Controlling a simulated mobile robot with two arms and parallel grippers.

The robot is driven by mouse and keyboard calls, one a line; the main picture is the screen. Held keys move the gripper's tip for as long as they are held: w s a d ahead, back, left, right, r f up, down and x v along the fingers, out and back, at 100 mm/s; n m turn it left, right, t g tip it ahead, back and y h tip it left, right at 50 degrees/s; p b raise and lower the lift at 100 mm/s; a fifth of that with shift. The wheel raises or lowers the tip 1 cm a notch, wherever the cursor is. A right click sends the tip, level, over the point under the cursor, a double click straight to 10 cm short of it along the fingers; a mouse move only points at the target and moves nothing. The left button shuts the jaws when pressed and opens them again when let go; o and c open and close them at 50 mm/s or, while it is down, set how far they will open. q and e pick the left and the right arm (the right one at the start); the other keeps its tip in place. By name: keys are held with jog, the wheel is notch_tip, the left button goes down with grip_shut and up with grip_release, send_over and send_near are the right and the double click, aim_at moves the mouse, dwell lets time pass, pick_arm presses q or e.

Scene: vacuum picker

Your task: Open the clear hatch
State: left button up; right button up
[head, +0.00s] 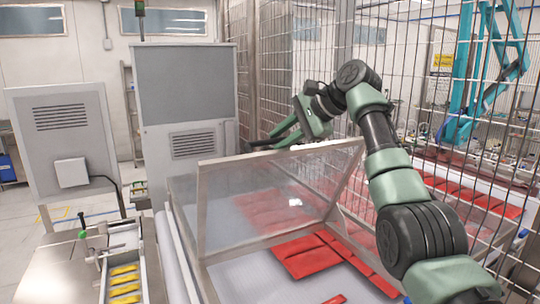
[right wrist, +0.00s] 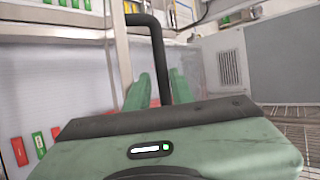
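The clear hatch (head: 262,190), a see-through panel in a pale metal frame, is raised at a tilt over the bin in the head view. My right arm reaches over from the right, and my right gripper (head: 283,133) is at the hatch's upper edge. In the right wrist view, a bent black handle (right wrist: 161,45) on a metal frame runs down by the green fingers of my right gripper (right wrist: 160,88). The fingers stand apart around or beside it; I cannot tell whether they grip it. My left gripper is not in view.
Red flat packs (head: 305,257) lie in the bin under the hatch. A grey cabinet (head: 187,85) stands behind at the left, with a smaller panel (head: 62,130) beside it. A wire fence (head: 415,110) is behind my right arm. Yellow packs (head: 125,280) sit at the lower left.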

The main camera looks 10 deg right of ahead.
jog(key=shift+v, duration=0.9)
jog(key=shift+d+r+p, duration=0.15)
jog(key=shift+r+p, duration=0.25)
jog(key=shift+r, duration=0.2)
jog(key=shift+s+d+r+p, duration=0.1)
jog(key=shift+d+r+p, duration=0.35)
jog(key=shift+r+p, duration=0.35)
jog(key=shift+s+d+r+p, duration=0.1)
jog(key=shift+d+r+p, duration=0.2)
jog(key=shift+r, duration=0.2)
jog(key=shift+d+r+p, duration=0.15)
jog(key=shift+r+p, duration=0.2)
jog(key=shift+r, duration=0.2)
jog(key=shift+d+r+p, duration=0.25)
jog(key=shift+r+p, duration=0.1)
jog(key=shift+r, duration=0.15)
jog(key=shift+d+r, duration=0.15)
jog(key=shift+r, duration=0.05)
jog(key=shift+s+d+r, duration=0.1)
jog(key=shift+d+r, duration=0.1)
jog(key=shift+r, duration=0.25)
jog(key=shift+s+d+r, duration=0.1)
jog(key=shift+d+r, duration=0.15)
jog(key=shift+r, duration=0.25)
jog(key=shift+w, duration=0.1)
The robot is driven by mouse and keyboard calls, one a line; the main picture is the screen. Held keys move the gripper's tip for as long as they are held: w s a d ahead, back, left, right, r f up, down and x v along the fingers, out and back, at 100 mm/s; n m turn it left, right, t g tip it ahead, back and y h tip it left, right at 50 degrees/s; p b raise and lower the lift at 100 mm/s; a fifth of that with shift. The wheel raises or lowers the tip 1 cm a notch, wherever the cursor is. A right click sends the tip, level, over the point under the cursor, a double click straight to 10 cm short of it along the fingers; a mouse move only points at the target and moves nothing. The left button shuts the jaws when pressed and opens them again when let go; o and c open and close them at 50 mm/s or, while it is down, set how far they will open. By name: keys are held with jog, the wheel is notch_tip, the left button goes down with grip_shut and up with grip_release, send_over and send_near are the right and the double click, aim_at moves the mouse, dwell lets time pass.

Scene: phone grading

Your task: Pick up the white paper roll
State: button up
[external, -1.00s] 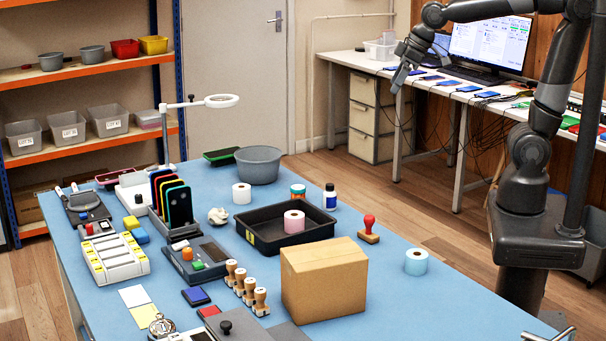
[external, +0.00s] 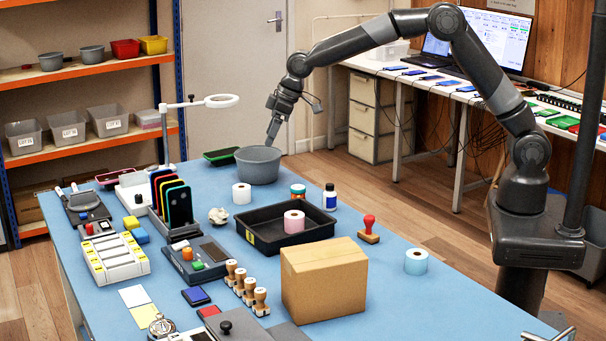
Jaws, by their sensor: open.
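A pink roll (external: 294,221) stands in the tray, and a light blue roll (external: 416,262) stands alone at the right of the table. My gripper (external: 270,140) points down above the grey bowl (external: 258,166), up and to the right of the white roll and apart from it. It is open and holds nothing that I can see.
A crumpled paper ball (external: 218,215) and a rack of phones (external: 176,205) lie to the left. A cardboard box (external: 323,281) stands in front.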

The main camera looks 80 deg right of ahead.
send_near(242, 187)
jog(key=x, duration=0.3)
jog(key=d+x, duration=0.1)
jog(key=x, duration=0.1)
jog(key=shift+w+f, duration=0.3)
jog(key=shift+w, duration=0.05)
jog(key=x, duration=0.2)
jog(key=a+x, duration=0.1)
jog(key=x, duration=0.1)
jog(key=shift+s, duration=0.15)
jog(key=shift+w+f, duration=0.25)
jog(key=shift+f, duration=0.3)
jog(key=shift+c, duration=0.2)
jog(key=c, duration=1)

==*==

#### [Challenge]
Extract every line containing the string "task" from the material.

#### [Full output]
Your task: Open the clear hatch
Your task: Pick up the white paper roll

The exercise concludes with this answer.